Saya pikir saya cukup minum karena jarang merasa haus, padahal minum air putih tidaklah perlu menunggu haus. Semestinya saya selalu mencoba mengisi gelas saya, tetapi kadang perasaan cukup membuat saya berhenti untuk mengisi, bahkan kadang dalam waktu yang cukup lama. Perasaan “cukup” ternyata bisa berdampak buruk, sebab mungkin kebutuhan terhadap sesuatu bisa jadi lebih dari yang saya anggap cukup.
Mendengarkan karya-karya Man Angga dan Kupit (juga Cok Gus) sebagai Nosstress seringkali mengingatkan saya pada segelas air putih. Saya perlu mengisinya untuk minum, walaupun saya belum merasa haus. Karya-karya Nosstress seringkali membuat saya berpikir bahwa apa yang saya miliki saat ini, belumlah cukup. Saya perlu terus belajar memahami sekitar, menafsir keadaan, untuk menjadi seseorang yang sekiranya tak hanya berporos sepenuhnya pada diri sendiri; untuk tidak “penting iba”.
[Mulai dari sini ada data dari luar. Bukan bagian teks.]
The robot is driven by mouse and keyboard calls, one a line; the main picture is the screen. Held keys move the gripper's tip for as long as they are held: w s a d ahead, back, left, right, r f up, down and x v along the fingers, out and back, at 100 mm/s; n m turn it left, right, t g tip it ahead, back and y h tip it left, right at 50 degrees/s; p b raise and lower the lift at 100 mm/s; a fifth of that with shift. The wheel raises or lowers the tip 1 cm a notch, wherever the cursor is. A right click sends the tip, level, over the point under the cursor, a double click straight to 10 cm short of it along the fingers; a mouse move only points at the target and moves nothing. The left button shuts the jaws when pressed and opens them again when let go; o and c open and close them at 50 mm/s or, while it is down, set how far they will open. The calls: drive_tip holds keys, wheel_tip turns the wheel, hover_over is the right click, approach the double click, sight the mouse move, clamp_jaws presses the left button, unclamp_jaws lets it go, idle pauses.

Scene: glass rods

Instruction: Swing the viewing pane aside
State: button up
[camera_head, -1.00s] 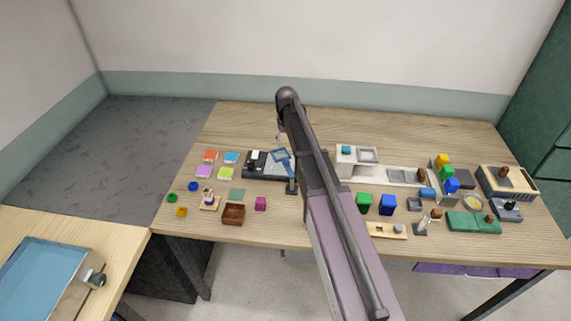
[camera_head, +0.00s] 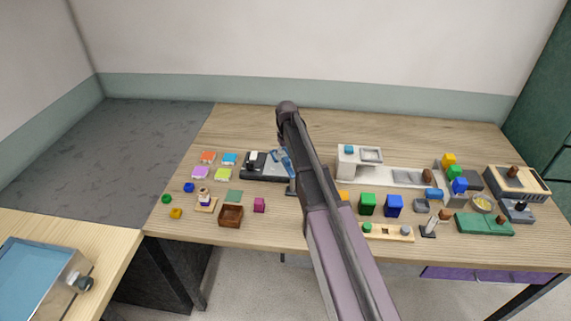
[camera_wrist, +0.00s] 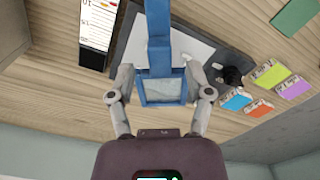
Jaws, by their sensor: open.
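The viewing pane (camera_wrist: 165,90) is a blue frame with a clear middle on a long blue arm (camera_wrist: 157,32), over a pale and black base plate (camera_wrist: 200,50). In the head view the blue frame (camera_head: 285,163) is partly hidden behind my arm, with its base (camera_head: 258,172) to the left. My gripper (camera_wrist: 160,95) is open in the wrist view. Its two fingers stand on either side of the blue frame, with narrow gaps visible. I cannot tell whether they are level with it in depth. A black knob (camera_wrist: 232,76) stands at the base's edge.
Several coloured tiles (camera_wrist: 262,106) lie beside the base. Green (camera_head: 368,204) and blue (camera_head: 394,206) blocks and a white fixture (camera_head: 350,161) stand to the right. The back tabletop is clear.

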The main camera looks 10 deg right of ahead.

Istirahat (2021), serupa dengan album Perspektif Bodoh (2012), Perspektif Bodoh II (2014), dan Ini Bukan Nosstress (2017), adalah kumpulan lagu-lagu yang (terdengar) sederhana secara liris dan musik, tetapi reflektif secara makna. Album yang berisikan empat belas nomor ini memasuki telinga saya dengan sahaja bersama suara petikan gitar, tetapi saya bisa makan waktu yang cukup panjang untuk memikirkannya. Seperti yang saya sempat sebut di ulasan saya untuk pertunjukan Teater Kalangan, karya seni yang baik, setidaknya bagi saya, salah satunya adalah yang membuat penikmatnya berpikir dan resah. Istirahat tentu merupakan salah satunya, setidaknya menurut saya.
Sulur hijau
Ada sulur berwarna hijau yang selalu merambat di antara karya-karya Nosstress, termasuk di dalamnya Istirahat: ajakan untuk menghargai alam dan sesama manusia. Terkesan sepele memang, tetapi kenyataannya memang tidak sesederhana itu. Seperti kata lagu “PPKN” yang mengingatkan kita bahwa apa-apa yang disuarakan Nosstress sesungguhnya adalah sesuatu yang esensial, sudah diajarkan oleh guru PPKN kita di bangku sekolah. Begitu pula nomor “Adek” dan “Owa Kecil” yang liriknya mengingatkan petuah-petuah dari ayah saya ketika saya masih kecil. Sesungguhnya kita perlu saling memberi kesempatan bagi sesama manusia, sesama makhluk hidup.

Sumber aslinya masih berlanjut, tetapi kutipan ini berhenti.